Our hens free-range daily year-round. Their natural range diet is supplemented with oyster shell, oats, and layer pellets (non-organic). They share pasture with the sheep and help keep the bug and grub populations under control.


About our breeds:

  1. Buff Orpingtons originated in England. Prolific brown egg layers, friendly, affectionate, broody, excellent mothers. 

  2. Easter Eggers lay blue-green eggs and sport a pea comb, beard, and muffs. They possess the blue egg gene, but don’t meet an official breed description by the American Poultry Association.

  3. Golden Laced Wyandottes originated in the U.S. in the 1870s. Docile, dual-purpose breed, variety of colors. Devoted mothers lay up to 200 brown eggs per year.

  4. Speckled Sussex is one of the oldest English dual-purpose breeds. Alert, docile, good foragers, productive egg layers averaging 250 large brown eggs a year.
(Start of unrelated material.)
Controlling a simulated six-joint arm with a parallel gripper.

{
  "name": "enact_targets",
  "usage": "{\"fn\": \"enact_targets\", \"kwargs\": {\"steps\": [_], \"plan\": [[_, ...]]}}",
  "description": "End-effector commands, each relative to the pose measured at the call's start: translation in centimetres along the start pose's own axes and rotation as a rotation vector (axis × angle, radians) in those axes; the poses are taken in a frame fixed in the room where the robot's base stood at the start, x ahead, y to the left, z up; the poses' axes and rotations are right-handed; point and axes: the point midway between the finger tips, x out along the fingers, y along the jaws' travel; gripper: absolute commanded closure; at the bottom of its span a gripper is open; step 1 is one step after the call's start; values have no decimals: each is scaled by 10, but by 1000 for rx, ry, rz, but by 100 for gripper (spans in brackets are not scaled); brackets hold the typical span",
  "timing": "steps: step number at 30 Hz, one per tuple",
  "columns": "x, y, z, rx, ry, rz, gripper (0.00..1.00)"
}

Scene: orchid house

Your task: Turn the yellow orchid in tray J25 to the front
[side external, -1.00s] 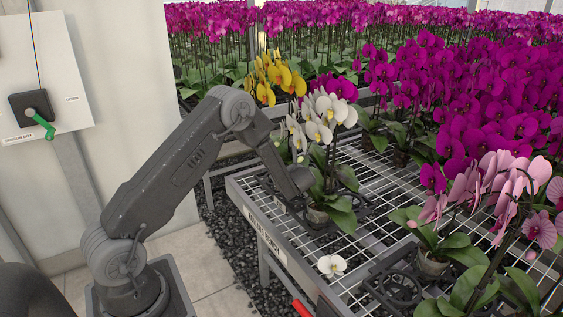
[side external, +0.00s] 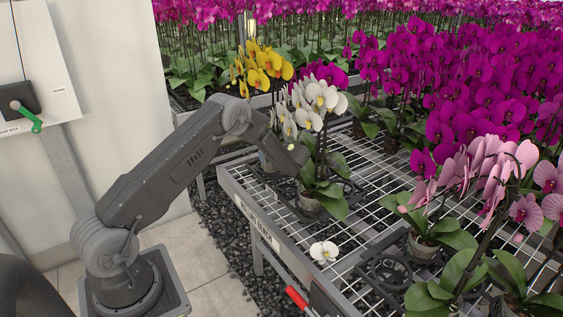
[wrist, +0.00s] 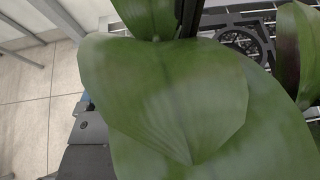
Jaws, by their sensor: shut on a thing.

Varieties include Speckled, Brown, Buff, Light, Red, Silver, and White.

  5. Black Australorps are a large heritage breed from Australia. Hardy, docile, loud talkers, good mothers, and prolific layers averaging 250 brown eggs per year. 

  6. Barred Rocks developed in New England in the mid 19th century. Beautiful black-and-white feather pattern. Outstanding for meat and brown eggs. Hardy, long-lived, broody, and docile.

  7. Brahma is a massive, stately breed with feathers on their feet. Developed in the U.S. from large birds imported from Shanghai. Docile, prolific brown egg layers.